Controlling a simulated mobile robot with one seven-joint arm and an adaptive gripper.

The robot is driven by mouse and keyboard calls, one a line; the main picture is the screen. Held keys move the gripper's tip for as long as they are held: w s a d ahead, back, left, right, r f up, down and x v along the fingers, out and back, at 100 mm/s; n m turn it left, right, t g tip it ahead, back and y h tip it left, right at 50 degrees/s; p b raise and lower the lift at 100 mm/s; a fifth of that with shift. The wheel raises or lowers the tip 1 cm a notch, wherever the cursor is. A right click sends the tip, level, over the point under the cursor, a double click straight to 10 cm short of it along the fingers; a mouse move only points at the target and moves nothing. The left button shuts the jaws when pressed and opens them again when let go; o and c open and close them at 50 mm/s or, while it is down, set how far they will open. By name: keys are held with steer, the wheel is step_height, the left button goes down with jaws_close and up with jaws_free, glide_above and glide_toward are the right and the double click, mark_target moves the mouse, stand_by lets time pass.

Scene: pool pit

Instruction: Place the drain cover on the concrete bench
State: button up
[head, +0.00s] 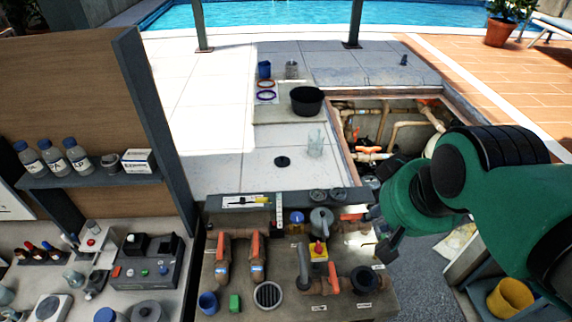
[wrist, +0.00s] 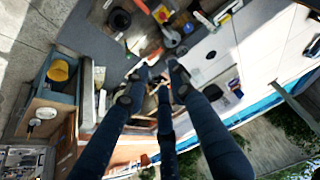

The request: Quote everything in the listing above exactly; pictures are the only thing to omit.

Completed task:
Controlling a simulated mobile robot with one seven-joint arm and an adaptive gripper.

The robot is driven by mouse and keyboard calls, one a line; the main picture is the screen. Held keys move the gripper's tip for as long as they are held: w s a d ahead, back, left, right, r f up, down and x v along the fingers, out and back, at 100 mm/s; n m turn it left, right, t g tip it ahead, back and y h tip it left, right at 50 degrees/s; p b raise and lower the lift at 100 mm/s; a fifth of that with shift. The wheel raises or lowers the tip 1 cm a notch, wherever the cursor is. A right click sends the tip, level, over the point under the cursor, a double click straight to 10 cm short of it along the fingers; a mouse move only points at the target and moves nothing. The left button shuts the jaws when pressed and opens them again when let go; o and c open and close them at 50 mm/s or, while it is down, set how far they will open. By name: keys are held with steer, the wheel is step_height, the left button goes down with jaws_close and up with jaws_free, glide_above and glide_toward are the right and the double click, mark_target moves the mouse, stand_by lets time pass.

Scene: pool pit

Instruction: Place the drain cover on the concrete bench
State: button up
[head, +0.00s] 
[wrist, +0.00s] 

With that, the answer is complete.